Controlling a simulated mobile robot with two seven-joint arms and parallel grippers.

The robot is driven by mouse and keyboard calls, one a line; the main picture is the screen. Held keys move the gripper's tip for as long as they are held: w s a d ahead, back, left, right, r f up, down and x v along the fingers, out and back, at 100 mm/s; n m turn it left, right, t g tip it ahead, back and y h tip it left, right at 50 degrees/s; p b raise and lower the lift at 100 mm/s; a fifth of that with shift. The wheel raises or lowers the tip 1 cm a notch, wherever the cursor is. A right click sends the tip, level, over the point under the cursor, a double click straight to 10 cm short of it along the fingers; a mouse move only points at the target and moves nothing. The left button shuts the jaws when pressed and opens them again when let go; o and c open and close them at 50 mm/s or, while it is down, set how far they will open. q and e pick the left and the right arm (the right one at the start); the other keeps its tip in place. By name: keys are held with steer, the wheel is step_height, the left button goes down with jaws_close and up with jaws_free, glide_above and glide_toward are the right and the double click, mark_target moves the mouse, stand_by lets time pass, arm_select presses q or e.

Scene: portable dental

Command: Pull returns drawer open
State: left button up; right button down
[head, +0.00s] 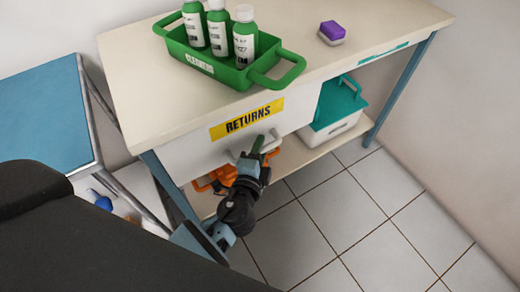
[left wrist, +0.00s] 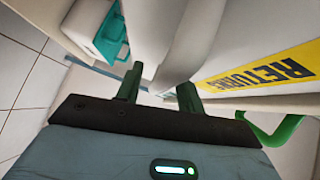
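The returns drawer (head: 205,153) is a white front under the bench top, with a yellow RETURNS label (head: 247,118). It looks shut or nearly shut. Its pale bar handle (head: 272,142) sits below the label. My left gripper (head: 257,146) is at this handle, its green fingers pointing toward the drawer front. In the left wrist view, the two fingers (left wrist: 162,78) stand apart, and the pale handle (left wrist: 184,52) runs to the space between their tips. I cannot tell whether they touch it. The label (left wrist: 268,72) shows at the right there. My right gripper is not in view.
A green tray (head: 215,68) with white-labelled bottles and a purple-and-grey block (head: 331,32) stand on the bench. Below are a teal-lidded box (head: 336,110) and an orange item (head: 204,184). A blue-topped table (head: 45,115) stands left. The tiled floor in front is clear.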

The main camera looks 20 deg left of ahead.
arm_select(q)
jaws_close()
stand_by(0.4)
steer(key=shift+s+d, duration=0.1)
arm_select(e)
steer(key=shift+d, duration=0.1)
---
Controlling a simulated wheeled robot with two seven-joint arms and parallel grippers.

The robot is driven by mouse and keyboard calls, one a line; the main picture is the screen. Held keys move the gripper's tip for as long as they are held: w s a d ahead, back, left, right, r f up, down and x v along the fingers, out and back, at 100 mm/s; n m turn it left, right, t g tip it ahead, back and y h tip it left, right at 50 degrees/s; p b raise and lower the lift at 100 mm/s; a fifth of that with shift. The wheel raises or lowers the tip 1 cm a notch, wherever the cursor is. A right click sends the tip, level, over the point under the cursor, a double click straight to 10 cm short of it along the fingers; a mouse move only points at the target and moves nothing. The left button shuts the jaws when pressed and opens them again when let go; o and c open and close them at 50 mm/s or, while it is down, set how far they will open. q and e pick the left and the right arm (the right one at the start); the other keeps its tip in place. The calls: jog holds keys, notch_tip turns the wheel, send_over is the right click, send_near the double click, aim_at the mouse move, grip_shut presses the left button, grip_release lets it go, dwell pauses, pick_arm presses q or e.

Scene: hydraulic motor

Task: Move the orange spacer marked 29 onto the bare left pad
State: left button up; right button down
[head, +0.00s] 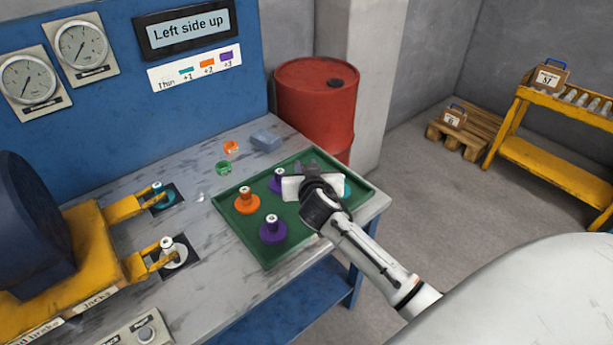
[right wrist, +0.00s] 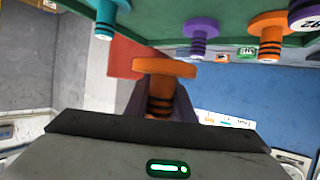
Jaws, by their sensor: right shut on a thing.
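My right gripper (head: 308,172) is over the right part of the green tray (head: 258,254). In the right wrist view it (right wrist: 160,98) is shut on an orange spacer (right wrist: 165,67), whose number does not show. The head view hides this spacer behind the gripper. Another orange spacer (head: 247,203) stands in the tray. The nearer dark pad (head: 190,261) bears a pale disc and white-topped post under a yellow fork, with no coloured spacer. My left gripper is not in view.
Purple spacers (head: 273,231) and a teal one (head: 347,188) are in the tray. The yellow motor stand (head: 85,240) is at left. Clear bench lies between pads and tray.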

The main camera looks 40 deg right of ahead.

## What to work on
Filter the records above for "seven" and copy every matching line.

## Expected output
Controlling a simulated mobile robot with two seven-joint arms and parallel grippers.
Controlling a simulated wheeled robot with two seven-joint arms and parallel grippers.

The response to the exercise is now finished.